S.F. No. 6436.
April 17, 1914.
APPEAL from a judgment of the Superior Court of Fresno County settling the final account of the executor of the will of a deceased person. H.Z. Austin, Judge.
The facts are stated in the opinion of the court.
L.L. Cory, for Appellant.
Snow Freeman, and Frank H. Short, for Respondent.
It is agreed by counsel on both sides that but one point need be considered on this appeal, i.e., whether the realty of the deceased in this state was his separate property or was community property.
The matter comes here on appeal from a judgment sustaining contestant's objection to the executor's proposed final account and settling that account in accordance with the theory that the land was community property.
John W. Warner and the contestant were married in 1874 and resided in Clinton, Illinois, until his death. During their married life John W. Warner sent from Illinois certain funds which were used to purchase real property in the state of California.

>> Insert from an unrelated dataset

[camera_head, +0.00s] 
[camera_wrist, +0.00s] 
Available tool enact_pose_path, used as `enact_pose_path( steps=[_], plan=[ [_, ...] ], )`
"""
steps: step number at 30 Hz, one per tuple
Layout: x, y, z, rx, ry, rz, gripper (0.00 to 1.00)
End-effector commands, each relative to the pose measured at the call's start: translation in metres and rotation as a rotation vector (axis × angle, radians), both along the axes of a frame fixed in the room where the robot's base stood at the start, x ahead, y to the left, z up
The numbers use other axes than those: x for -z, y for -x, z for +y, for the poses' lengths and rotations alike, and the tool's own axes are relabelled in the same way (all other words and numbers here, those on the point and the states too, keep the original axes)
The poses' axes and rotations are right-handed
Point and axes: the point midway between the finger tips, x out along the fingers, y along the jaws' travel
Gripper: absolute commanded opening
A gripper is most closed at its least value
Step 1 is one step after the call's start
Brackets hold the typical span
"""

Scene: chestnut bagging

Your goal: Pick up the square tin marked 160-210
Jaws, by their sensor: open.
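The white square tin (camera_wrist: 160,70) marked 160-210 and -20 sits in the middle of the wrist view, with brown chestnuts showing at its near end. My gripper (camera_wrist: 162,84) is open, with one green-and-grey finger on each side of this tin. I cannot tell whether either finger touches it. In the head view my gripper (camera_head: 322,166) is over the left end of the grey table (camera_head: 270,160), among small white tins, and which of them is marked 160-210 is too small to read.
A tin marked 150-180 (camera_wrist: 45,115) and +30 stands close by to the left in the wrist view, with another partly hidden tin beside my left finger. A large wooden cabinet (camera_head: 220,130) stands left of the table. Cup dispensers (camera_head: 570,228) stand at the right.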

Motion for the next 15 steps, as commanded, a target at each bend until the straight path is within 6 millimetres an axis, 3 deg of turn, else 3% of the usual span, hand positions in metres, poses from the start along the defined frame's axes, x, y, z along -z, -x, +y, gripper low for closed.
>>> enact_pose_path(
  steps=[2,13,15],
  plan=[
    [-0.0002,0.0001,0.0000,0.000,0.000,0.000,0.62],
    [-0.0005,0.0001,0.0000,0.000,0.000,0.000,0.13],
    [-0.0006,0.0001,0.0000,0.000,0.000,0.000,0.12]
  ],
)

This is the land out of which the controversy arose. Warner died testate; his will was probated in Illinois; ancillary administration was had in California, and in due time the executor Vespasian Warner filed his final account and petition for distribution. He prayed that all of the estate be distributed to him in accordance with the provisions of the will. The widow renounced her rights under the will and instituted this contest.

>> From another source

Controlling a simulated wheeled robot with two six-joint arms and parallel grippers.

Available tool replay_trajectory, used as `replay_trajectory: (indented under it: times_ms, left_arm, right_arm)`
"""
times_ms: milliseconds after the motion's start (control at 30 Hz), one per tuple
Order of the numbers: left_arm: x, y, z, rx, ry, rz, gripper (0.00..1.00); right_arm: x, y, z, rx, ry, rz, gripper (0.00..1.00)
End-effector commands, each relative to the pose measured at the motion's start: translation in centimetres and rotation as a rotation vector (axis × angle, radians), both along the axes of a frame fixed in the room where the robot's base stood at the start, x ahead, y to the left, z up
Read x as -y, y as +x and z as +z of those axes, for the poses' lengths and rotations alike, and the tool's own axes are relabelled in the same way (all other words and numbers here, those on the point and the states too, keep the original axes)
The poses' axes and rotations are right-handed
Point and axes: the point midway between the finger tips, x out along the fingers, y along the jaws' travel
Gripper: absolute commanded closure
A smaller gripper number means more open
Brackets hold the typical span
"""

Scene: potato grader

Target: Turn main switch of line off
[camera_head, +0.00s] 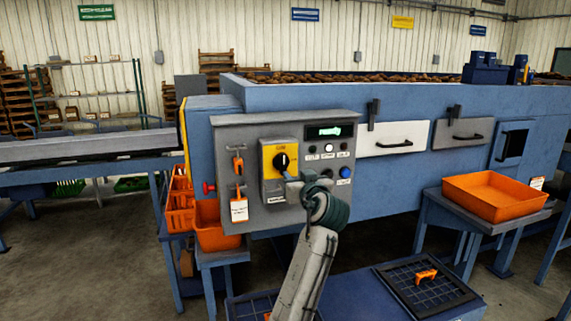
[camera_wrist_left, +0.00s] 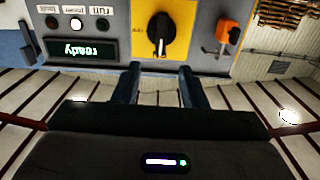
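The main switch (camera_head: 282,161) is a black rotary knob on a yellow plate, on the grey control panel (camera_head: 230,140) of the blue machine. In the left wrist view, which is upside down, the knob (camera_wrist_left: 160,32) stands beyond the fingertips with its grip roughly upright. My left gripper (camera_head: 291,181) is just below and in front of the knob. In the left wrist view its two fingers (camera_wrist_left: 159,75) are apart with nothing between them, and they do not appear to touch the knob. My right gripper is in neither view.
A lit display (camera_head: 330,132) reads "ready" above several buttons, including a blue one (camera_head: 345,172). An orange device (camera_head: 238,165) and a white tag (camera_head: 239,209) hang left of the switch. An orange tray (camera_head: 493,196) stands at right.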

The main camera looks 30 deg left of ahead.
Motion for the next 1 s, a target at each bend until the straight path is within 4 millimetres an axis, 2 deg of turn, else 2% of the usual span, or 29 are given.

Appellant contends that it was proven at the trial substantially and without contradiction, as well as stipulated, that in Illinois there is no law of community property and that Mr. Warner possessed the money with which he bought the land in California as a citizen of Illinois and that therefore the real estate partook of the nature of the money with which it was purchased and was not community property.
The position of respondent, in brief, is this: Possession of property by either spouse in California raises the presumption that it is community property. There is also a presumption that the laws of Illinois are the same as those of California. There was not sufficient evidence, says respondent, to overcome these presumptions by proving either that the law of Illinois does not recognize community interest in property acquired during the existence of the marriage relation, or by establishing the fact that the money sent to California by Mr. Warner for the purchase of land was his separate property earned in Illinois.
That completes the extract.